Exercise aim:
What follows is a set of entries. Give them again exactly, without the pictures.

** begin Data for this exercise **

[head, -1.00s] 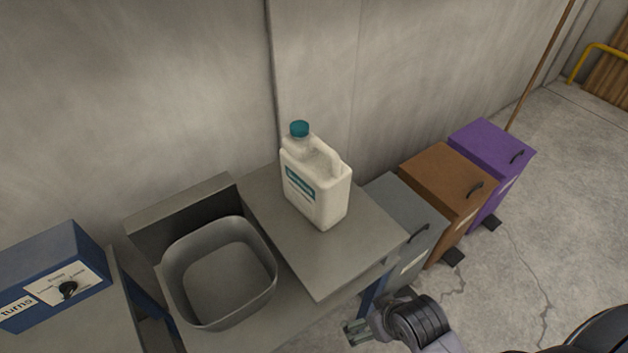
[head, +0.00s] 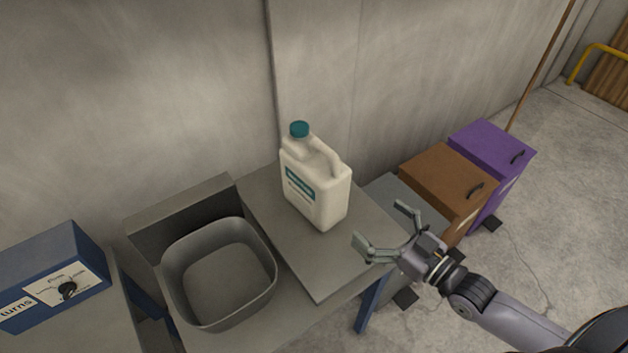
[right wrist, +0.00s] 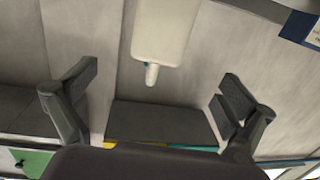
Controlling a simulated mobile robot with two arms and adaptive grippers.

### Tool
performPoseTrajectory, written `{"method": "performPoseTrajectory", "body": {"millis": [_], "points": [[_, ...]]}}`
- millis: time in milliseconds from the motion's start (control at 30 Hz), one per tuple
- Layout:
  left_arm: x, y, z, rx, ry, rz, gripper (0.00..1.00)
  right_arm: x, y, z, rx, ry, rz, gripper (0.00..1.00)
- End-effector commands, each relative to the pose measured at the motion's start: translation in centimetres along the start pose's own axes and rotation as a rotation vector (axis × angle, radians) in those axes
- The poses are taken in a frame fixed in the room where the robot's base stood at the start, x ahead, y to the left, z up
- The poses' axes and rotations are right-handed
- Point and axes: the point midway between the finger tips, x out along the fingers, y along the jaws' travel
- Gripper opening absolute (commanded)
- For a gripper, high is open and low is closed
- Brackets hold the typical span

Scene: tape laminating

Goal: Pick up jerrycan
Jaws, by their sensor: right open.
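The jerrycan (head: 317,190) is white with a teal cap and a teal label. It stands upright on the grey bench top (head: 330,270), close to the wall. My right gripper (head: 382,229) is open and empty, to the right of the jerrycan and apart from it, near the bench's right edge. In the right wrist view the jerrycan (right wrist: 162,30) shows at the top middle, between and beyond the two spread fingers (right wrist: 160,95). My left gripper is not in view.
A grey basin (head: 219,275) sits in the bench left of the jerrycan. A blue control box (head: 50,270) stands at far left. Grey, brown (head: 446,188) and purple (head: 492,155) bins stand along the wall at right. The floor at right is open.

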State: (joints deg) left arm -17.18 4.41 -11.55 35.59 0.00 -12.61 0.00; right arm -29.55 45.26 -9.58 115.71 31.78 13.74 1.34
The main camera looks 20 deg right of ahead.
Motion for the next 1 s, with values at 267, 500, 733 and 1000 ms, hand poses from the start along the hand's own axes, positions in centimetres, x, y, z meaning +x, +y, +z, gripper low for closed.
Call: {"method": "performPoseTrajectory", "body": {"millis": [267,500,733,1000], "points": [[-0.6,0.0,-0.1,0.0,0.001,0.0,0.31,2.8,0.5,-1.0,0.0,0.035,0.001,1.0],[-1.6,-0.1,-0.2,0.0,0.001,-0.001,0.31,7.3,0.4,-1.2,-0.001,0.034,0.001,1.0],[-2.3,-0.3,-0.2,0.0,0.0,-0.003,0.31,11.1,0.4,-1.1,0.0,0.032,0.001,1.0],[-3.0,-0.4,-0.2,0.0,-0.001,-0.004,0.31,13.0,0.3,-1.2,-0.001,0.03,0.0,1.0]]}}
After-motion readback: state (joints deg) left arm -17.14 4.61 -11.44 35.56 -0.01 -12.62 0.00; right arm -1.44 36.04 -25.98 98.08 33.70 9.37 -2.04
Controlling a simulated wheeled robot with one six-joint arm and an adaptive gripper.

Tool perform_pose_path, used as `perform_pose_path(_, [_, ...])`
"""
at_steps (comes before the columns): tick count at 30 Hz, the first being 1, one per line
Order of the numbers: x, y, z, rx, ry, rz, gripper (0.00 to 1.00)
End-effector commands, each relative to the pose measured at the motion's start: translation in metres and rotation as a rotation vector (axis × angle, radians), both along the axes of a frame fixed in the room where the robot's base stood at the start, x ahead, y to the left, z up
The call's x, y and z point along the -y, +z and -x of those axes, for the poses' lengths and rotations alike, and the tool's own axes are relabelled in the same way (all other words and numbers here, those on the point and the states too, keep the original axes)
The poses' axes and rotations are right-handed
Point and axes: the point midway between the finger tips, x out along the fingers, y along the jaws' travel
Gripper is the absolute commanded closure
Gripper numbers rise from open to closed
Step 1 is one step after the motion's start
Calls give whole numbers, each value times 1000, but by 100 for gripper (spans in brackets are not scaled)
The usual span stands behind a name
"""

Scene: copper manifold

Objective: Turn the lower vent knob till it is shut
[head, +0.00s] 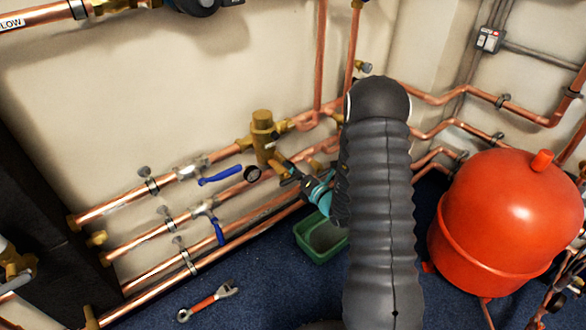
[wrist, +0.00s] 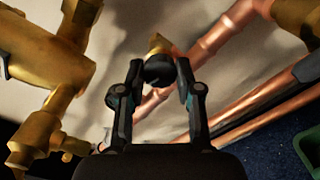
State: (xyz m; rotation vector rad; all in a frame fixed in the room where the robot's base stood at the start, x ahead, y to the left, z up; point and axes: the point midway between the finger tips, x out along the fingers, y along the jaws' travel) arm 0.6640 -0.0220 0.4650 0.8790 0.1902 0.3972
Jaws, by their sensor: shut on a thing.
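A dark round knob (wrist: 159,74) on a brass stem (wrist: 157,43) shows in the wrist view, in front of the wall among the copper pipes. My gripper (wrist: 159,66) has one finger on each side of this knob and is shut on it. In the head view my gripper (head: 290,172) reaches in to the pipework just right of the brass valve body (head: 264,138). There the knob is hidden or too small to make out, and my dark arm covers the pipes to the right. The knob's turn angle cannot be read.
A green tub (head: 316,256) stands on the floor below. A red tank (head: 505,220) is at the right. A red-handled wrench (head: 207,300) lies on the blue floor.

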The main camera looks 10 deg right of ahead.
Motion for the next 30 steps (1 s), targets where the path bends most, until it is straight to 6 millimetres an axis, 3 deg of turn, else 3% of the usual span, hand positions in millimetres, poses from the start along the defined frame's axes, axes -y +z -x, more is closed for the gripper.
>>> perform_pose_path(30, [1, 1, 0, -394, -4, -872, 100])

** end Data for this exercise **

Solution for this problem:
[head, -1.00s] 
[head, +0.00s] 
[right wrist, +0.00s] 
Controlling a simulated mobile robot with two arms and adaptive grippers.

### Tool
performPoseTrajectory, written `{"method": "performPoseTrajectory", "body": {"millis": [_], "points": [[_, ...]]}}`
- millis: time in milliseconds from the motion's start (control at 30 Hz), one per tuple
- Layout:
  left_arm: x, y, z, rx, ry, rz, gripper (0.00..1.00)
  right_arm: x, y, z, rx, ry, rz, gripper (0.00..1.00)
- End-effector commands, each relative to the pose measured at the motion's start: translation in centimetres along the start pose's own axes and rotation as a rotation vector (axis × angle, radians) in those axes
- The poses are taken in a frame fixed in the room where the robot's base stood at the start, x ahead, y to the left, z up
- The poses' axes and rotations are right-handed
- Point and axes: the point midway between the finger tips, x out along the fingers, y along the jaws' travel
- Gripper opening absolute (commanded)
- For a gripper, high is open and low is closed
- Brackets hold the typical span

Scene: tape laminating

Goal: Pick up jerrycan
Jaws, by their sensor: right open.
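The jerrycan (head: 317,190) is white with a teal cap and a teal label. It stands upright on the grey bench top (head: 330,270), close to the wall. My right gripper (head: 382,229) is open and empty, to the right of the jerrycan and apart from it, near the bench's right edge. In the right wrist view the jerrycan (right wrist: 162,30) shows at the top middle, between and beyond the two spread fingers (right wrist: 160,95). My left gripper is not in view.
A grey basin (head: 219,275) sits in the bench left of the jerrycan. A blue control box (head: 50,270) stands at far left. Grey, brown (head: 446,188) and purple (head: 492,155) bins stand along the wall at right. The floor at right is open.

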State: (joints deg) left arm -17.18 4.41 -11.55 35.59 0.00 -12.61 0.00; right arm -29.55 45.26 -9.58 115.71 31.78 13.74 1.34
The main camera looks 20 deg right of ahead.
Motion for the next 1 s, with values at 267, 500, 733 and 1000 ms, hand poses from the start along the hand's own axes, positions in centimetres, x, y, z meaning +x, +y, +z, gripper low for closed.
Call: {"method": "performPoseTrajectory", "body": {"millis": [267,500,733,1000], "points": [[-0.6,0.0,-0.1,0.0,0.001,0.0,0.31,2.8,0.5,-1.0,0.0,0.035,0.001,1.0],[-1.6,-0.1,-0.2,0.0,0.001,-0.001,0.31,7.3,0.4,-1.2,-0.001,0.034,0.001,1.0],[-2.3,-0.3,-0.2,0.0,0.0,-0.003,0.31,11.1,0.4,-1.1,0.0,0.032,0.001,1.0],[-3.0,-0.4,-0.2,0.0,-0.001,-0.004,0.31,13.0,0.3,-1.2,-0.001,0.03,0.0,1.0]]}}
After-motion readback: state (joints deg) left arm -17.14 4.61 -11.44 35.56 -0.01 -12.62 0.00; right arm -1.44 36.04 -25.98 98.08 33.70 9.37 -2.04
Controlling a simulated wheeled robot with one six-joint arm and an adaptive gripper.

Tool perform_pose_path, used as `perform_pose_path(_, [_, ...])`
"""
at_steps (comes before the columns): tick count at 30 Hz, the first being 1, one per line
Order of the numbers: x, y, z, rx, ry, rz, gripper (0.00 to 1.00)
End-effector commands, each relative to the pose measured at the motion's start: translation in metres and rotation as a rotation vector (axis × angle, radians), both along the axes of a frame fixed in the room where the robot's base stood at the start, x ahead, y to the left, z up
The call's x, y and z point along the -y, +z and -x of those axes, for the poses' lengths and rotations alike, and the tool's own axes are relabelled in the same way (all other words and numbers here, those on the point and the states too, keep the original axes)
The poses' axes and rotations are right-handed
Point and axes: the point midway between the finger tips, x out along the fingers, y along the jaws' travel
Gripper is the absolute commanded closure
Gripper numbers rise from open to closed
Step 1 is one step after the motion's start
Calls give whole numbers, each value times 1000, but by 100 for gripper (spans in brackets are not scaled)
The usual span stands behind a name
"""

Scene: copper manifold

Objective: Turn the lower vent knob till it is shut
[head, +0.00s] 
[wrist, +0.00s] 
State: (xyz m; rotation vector rad; all in a frame fixed in the room where the robot's base stood at the start, x ahead, y to the left, z up; point and axes: the point midway between the finger tips, x out along the fingers, y along the jaws' travel) arm 0.6640 -0.0220 0.4650 0.8790 0.1902 0.3972
Jaws, by their sensor: shut on a thing.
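A dark round knob (wrist: 159,74) on a brass stem (wrist: 157,43) shows in the wrist view, in front of the wall among the copper pipes. My gripper (wrist: 159,66) has one finger on each side of this knob and is shut on it. In the head view my gripper (head: 290,172) reaches in to the pipework just right of the brass valve body (head: 264,138). There the knob is hidden or too small to make out, and my dark arm covers the pipes to the right. The knob's turn angle cannot be read.
A green tub (head: 316,256) stands on the floor below. A red tank (head: 505,220) is at the right. A red-handled wrench (head: 207,300) lies on the blue floor.

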The main camera looks 10 deg right of ahead.
Motion for the next 30 steps (1 s), targets where the path bends most, until it is straight to 6 millimetres an axis, 3 deg of turn, else 3% of the usual span, hand positions in millimetres, poses from the start along the defined frame's axes, axes -y +z -x, more is closed for the gripper.
>>> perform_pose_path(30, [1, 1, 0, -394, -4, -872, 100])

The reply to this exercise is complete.